We migrated the old application which was not scaling beyond 35 news sites that was using plain JDBC code. With JPA things were much better due to transparent second level caching and hence sociability...

Hope some of you will understand the real power of JPA.

mericano1 said...

It's great to see all this feedback from you guys...
I think hibernate is actually a great tool. It is widely adopted, has lots of contributors and it is one of the most reliable and mature ORM tools available.

When used properly it can support massive applications and together with caching can improve application performance and scale up pretty well.

@MxHyway absolutely is great to show customer what they are actually doing.

@Libor Šubčík log categories are a better way to log SQL but the point is always keep an eye on what is the actual query being run, it is so easy to assume it's fine!

Keep your comments coming!

Diesel Don said...

I really strongly disagree with salient1 here. Judging the usefulness of something by the size of the manual means that no one should fly a Boeing 777.
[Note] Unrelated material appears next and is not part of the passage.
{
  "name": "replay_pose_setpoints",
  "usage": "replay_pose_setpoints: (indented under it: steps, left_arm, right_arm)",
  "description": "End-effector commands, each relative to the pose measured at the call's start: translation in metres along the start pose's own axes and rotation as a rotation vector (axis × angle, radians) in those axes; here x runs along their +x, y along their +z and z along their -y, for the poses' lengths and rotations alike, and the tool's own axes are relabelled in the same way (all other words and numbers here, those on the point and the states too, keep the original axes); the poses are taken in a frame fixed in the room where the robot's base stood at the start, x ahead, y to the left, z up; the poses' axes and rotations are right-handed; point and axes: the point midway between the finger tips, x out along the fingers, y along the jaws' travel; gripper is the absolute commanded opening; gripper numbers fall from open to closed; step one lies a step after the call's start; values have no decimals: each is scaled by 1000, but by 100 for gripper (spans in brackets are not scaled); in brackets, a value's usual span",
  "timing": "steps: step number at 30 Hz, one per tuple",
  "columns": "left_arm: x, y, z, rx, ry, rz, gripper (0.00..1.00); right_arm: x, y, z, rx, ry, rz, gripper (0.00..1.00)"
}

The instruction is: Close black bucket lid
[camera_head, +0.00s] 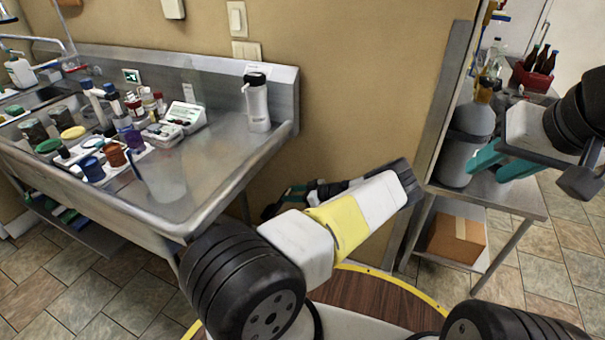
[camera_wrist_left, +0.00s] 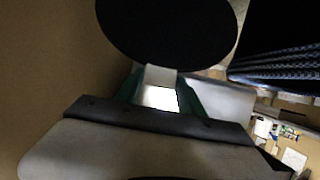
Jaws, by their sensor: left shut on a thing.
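My left gripper (camera_head: 284,199) is in front of the tan wall, partly hidden behind my forearm, with a dark thing at its fingertips. In the left wrist view a black round disc, seemingly the lid (camera_wrist_left: 168,30), is at the teal fingers (camera_wrist_left: 160,92), which are shut on it near a pale piece. A grey bucket (camera_head: 462,150) with a lighter grey upper part stands on the metal cart at right; whether its top is open I cannot tell. My right gripper (camera_head: 496,166) is beside the bucket, its teal fingers spread apart, with nothing seen between them.
The metal sink counter (camera_head: 222,150) at left holds several jars, bottles and a white flask (camera_head: 257,105). The metal cart (camera_head: 510,195) carries a cardboard box (camera_head: 457,240) on its lower shelf. A wall edge (camera_head: 440,110) stands between the left gripper and the bucket.

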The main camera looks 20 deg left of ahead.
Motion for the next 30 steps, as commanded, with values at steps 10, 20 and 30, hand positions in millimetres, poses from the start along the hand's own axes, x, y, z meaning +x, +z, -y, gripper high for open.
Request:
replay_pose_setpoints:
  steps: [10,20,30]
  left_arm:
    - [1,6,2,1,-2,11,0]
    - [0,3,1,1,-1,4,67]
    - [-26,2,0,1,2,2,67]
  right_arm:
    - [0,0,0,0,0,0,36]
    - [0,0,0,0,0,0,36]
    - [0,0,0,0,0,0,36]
In any case, one of my gotcha's is to be careful using bi-directional relationships in object graphs. Don't do it unless you really, really need to navigate to a parent from a child. This is especially true with deep object graphs. Bi-directionality in this case will kill performance and consume loads of memory. In my experience, I have found it's better to keep the parent object available some other way, even to the point of retrieving it from the database again, rather than navigating to it from a child object 5 or 6 generations below the parent.

JAlexoid said...

You are wrong in case of ManyToOne lazyness. Hibernate handles both sides lazyness properly, without issues. With proxies and all that...

I've just delivered a rather large project that actually depends on Hibernate working properly in that case.